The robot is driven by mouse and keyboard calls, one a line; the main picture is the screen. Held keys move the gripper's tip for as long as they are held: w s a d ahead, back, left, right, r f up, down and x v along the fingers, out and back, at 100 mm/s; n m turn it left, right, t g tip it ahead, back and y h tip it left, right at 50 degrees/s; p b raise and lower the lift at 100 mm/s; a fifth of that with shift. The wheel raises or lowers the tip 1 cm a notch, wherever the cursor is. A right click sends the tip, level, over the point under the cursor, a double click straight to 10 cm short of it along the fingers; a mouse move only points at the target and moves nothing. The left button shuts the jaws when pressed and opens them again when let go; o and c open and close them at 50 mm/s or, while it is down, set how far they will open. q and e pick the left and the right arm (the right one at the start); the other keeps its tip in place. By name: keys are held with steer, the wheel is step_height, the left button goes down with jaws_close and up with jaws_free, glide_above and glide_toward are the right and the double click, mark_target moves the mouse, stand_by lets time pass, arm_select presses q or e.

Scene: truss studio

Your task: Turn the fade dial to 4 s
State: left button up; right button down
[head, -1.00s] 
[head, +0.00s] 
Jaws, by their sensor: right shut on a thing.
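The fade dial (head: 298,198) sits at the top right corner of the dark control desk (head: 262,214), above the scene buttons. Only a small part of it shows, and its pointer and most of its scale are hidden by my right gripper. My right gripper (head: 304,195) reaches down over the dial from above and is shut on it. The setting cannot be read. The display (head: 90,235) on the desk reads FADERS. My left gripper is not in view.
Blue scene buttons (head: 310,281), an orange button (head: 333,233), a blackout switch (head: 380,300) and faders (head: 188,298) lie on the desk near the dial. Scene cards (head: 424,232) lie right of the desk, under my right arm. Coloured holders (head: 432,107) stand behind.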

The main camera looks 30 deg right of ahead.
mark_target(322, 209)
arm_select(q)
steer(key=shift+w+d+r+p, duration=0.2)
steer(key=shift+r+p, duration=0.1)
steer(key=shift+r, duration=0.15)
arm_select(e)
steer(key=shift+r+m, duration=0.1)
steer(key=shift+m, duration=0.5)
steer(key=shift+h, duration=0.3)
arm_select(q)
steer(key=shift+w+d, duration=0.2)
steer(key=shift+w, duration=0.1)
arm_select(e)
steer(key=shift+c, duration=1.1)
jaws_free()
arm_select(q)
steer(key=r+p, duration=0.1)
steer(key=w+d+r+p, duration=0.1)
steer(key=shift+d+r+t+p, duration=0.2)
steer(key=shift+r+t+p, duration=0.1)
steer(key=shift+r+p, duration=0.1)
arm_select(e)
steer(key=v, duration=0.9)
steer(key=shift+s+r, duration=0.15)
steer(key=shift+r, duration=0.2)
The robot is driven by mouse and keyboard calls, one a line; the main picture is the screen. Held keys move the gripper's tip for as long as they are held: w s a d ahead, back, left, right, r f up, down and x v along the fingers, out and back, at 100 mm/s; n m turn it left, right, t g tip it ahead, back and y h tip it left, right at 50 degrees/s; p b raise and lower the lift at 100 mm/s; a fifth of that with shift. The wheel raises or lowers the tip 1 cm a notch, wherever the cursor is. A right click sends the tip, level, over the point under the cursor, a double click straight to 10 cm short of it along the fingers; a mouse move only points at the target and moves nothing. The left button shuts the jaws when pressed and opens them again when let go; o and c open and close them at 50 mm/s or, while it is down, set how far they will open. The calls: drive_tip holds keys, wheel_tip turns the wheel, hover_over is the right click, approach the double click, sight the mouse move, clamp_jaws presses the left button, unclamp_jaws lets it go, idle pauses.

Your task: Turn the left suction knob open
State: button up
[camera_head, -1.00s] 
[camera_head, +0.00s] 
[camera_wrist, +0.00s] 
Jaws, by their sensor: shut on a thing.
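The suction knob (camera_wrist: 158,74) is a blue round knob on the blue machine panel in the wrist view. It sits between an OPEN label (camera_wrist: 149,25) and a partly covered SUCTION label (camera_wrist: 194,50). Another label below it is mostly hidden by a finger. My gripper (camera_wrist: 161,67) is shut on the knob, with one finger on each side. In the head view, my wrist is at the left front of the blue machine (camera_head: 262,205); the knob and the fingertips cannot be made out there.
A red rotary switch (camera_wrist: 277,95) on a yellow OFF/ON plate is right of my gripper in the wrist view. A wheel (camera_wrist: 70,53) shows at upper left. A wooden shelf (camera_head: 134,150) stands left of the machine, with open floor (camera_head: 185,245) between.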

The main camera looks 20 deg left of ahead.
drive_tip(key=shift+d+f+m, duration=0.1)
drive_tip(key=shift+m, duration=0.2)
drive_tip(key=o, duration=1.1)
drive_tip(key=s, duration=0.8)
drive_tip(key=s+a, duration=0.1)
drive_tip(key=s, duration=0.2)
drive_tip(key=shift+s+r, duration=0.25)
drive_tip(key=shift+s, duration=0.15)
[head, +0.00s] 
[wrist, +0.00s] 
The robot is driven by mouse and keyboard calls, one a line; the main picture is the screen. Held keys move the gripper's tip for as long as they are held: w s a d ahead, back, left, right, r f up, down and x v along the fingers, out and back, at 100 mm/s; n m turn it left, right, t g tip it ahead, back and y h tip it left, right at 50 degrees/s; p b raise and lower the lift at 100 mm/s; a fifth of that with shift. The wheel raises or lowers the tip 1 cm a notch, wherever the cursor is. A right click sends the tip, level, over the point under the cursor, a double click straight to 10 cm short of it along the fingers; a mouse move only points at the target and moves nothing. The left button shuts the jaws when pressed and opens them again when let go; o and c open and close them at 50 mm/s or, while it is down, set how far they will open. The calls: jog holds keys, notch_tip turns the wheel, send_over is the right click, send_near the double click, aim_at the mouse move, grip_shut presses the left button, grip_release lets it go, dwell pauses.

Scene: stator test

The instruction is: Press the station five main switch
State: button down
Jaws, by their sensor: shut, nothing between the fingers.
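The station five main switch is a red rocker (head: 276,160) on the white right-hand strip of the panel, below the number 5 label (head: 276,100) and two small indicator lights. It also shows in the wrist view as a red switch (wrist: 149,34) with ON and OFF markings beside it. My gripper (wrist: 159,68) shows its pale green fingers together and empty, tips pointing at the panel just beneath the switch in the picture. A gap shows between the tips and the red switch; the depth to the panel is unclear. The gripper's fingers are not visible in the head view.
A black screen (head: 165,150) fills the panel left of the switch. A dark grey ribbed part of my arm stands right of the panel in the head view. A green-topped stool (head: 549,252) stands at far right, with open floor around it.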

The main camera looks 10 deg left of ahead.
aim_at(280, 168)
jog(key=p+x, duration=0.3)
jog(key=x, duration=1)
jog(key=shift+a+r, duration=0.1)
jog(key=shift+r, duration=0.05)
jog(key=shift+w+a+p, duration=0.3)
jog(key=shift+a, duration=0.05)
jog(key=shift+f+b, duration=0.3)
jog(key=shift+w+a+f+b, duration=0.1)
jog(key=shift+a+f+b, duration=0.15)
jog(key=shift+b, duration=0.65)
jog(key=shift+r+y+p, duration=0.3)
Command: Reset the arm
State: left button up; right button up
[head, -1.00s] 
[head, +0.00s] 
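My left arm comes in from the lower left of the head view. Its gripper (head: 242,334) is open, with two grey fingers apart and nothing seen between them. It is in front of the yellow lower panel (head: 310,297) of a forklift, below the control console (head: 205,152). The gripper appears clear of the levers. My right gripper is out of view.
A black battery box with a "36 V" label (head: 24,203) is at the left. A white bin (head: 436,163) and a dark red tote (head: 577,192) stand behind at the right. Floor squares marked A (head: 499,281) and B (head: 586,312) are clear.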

| YOUR TASK |
Give an exact copy of all the data shown above.

| OUTPUT |
The robot is driven by mouse and keyboard calls, one a line; the main picture is the screen. Held keys move the gripper's tip for as long as they are held: w s a d ahead, back, left, right, r f up, down and x v along the fingers, out and back, at 100 mm/s; n m turn it left, right, t g tip it ahead, back and y h tip it left, right at 50 degrees/s; p b raise and lower the lift at 100 mm/s; a fifth of that with shift. The wheel raises or lowers the tip 1 cm a notch, wherever the cursor is. A right click sends the tip, level, over the point under the cursor, a double click straight to 10 cm short of it along the fingers; a mouse move only points at the target and moves nothing. The left button shuts the jaws when pressed and opens them again when let go; o and c open and close them at 50 mm/s or, while it is down, set how far they will open. q and e pick the left and the right arm (the right one at the start); the other keeps its tip in place. By name: keys are held with steer, the wheel is step_height, the left button goes down with jaws_close and up with jaws_free, glide_above and glide_toward are the right and the double click, mark_target moves the mouse, stand_by lets time pass, arm_select presses q or e.

Scene: truss studio

Your task: Turn the fade dial to 4 s
State: left button up; right button down
[head, -1.00s] 
[head, +0.00s] 
Jaws, by their sensor: right shut on a thing.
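The fade dial (head: 298,198) sits at the top right corner of the dark control desk (head: 262,214), above the scene buttons. Only a small part of it shows, and its pointer and most of its scale are hidden by my right gripper. My right gripper (head: 304,195) reaches down over the dial from above and is shut on it. The setting cannot be read. The display (head: 90,235) on the desk reads FADERS. My left gripper is not in view.
Blue scene buttons (head: 310,281), an orange button (head: 333,233), a blackout switch (head: 380,300) and faders (head: 188,298) lie on the desk near the dial. Scene cards (head: 424,232) lie right of the desk, under my right arm. Coloured holders (head: 432,107) stand behind.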

The main camera looks 30 deg right of ahead.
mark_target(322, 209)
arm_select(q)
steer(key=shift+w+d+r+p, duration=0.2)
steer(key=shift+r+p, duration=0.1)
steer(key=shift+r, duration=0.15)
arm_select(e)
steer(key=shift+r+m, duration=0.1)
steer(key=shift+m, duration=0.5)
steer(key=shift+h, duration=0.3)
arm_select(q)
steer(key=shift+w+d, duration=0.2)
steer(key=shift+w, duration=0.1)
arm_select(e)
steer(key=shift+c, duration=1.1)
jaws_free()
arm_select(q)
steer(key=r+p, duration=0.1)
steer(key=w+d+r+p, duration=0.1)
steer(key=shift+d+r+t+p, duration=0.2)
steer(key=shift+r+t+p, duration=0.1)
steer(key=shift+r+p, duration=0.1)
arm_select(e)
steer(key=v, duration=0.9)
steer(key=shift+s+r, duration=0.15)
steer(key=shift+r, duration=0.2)
The robot is driven by mouse and keyboard calls, one a line; the main picture is the screen. Held keys move the gripper's tip for as long as they are held: w s a d ahead, back, left, right, r f up, down and x v along the fingers, out and back, at 100 mm/s; n m turn it left, right, t g tip it ahead, back and y h tip it left, right at 50 degrees/s; p b raise and lower the lift at 100 mm/s; a fifth of that with shift. The wheel raises or lowers the tip 1 cm a notch, wherever the cursor is. A right click sends the tip, level, over the point under the cursor, a double click straight to 10 cm short of it along the fingers; a mouse move only points at the target and moves nothing. The left button shuts the jaws when pressed and opens them again when let go; o and c open and close them at 50 mm/s or, while it is down, set how far they will open. The calls: drive_tip holds keys, wheel_tip turns the wheel, hover_over is the right click, approach the double click, sight the mouse move, clamp_jaws presses the left button, unclamp_jaws lets it go, idle pauses.

Your task: Turn the left suction knob open
State: button up
[camera_head, -1.00s] 
[camera_head, +0.00s] 
[camera_wrist, +0.00s] 
Jaws, by their sensor: shut on a thing.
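The suction knob (camera_wrist: 158,74) is a blue round knob on the blue machine panel in the wrist view. It sits between an OPEN label (camera_wrist: 149,25) and a partly covered SUCTION label (camera_wrist: 194,50). Another label below it is mostly hidden by a finger. My gripper (camera_wrist: 161,67) is shut on the knob, with one finger on each side. In the head view, my wrist is at the left front of the blue machine (camera_head: 262,205); the knob and the fingertips cannot be made out there.
A red rotary switch (camera_wrist: 277,95) on a yellow OFF/ON plate is right of my gripper in the wrist view. A wheel (camera_wrist: 70,53) shows at upper left. A wooden shelf (camera_head: 134,150) stands left of the machine, with open floor (camera_head: 185,245) between.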

The main camera looks 20 deg left of ahead.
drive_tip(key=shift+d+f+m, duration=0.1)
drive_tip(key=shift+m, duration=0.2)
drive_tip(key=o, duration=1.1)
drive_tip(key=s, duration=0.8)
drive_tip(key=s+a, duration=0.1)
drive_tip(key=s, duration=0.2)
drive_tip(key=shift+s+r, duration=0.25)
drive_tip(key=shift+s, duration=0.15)
[head, +0.00s] 
[wrist, +0.00s] 
The robot is driven by mouse and keyboard calls, one a line; the main picture is the screen. Held keys move the gripper's tip for as long as they are held: w s a d ahead, back, left, right, r f up, down and x v along the fingers, out and back, at 100 mm/s; n m turn it left, right, t g tip it ahead, back and y h tip it left, right at 50 degrees/s; p b raise and lower the lift at 100 mm/s; a fifth of that with shift. The wheel raises or lowers the tip 1 cm a notch, wherever the cursor is. A right click sends the tip, level, over the point under the cursor, a double click straight to 10 cm short of it along the fingers; a mouse move only points at the target and moves nothing. The left button shuts the jaws when pressed and opens them again when let go; o and c open and close them at 50 mm/s or, while it is down, set how far they will open. The calls: jog holds keys, notch_tip turns the wheel, send_over is the right click, send_near the double click, aim_at the mouse move, grip_shut presses the left button, grip_release lets it go, dwell pauses.

Scene: stator test

The instruction is: Press the station five main switch
State: button down
Jaws, by their sensor: shut, nothing between the fingers.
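The station five main switch is a red rocker (head: 276,160) on the white right-hand strip of the panel, below the number 5 label (head: 276,100) and two small indicator lights. It also shows in the wrist view as a red switch (wrist: 149,34) with ON and OFF markings beside it. My gripper (wrist: 159,68) shows its pale green fingers together and empty, tips pointing at the panel just beneath the switch in the picture. A gap shows between the tips and the red switch; the depth to the panel is unclear. The gripper's fingers are not visible in the head view.
A black screen (head: 165,150) fills the panel left of the switch. A dark grey ribbed part of my arm stands right of the panel in the head view. A green-topped stool (head: 549,252) stands at far right, with open floor around it.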

The main camera looks 10 deg left of ahead.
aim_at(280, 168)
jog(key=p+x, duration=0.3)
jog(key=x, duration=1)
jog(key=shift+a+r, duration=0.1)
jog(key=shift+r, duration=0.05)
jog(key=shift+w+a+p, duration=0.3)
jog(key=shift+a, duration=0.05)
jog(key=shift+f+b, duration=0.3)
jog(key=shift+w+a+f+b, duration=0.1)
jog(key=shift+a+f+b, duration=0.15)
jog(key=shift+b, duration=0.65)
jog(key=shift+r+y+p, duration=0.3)
Command: Reset the arm
State: left button up; right button up
[head, -1.00s] 
[head, +0.00s] 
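My left arm comes in from the lower left of the head view. Its gripper (head: 242,334) is open, with two grey fingers apart and nothing seen between them. It is in front of the yellow lower panel (head: 310,297) of a forklift, below the control console (head: 205,152). The gripper appears clear of the levers. My right gripper is out of view.
A black battery box with a "36 V" label (head: 24,203) is at the left. A white bin (head: 436,163) and a dark red tote (head: 577,192) stand behind at the right. Floor squares marked A (head: 499,281) and B (head: 586,312) are clear.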

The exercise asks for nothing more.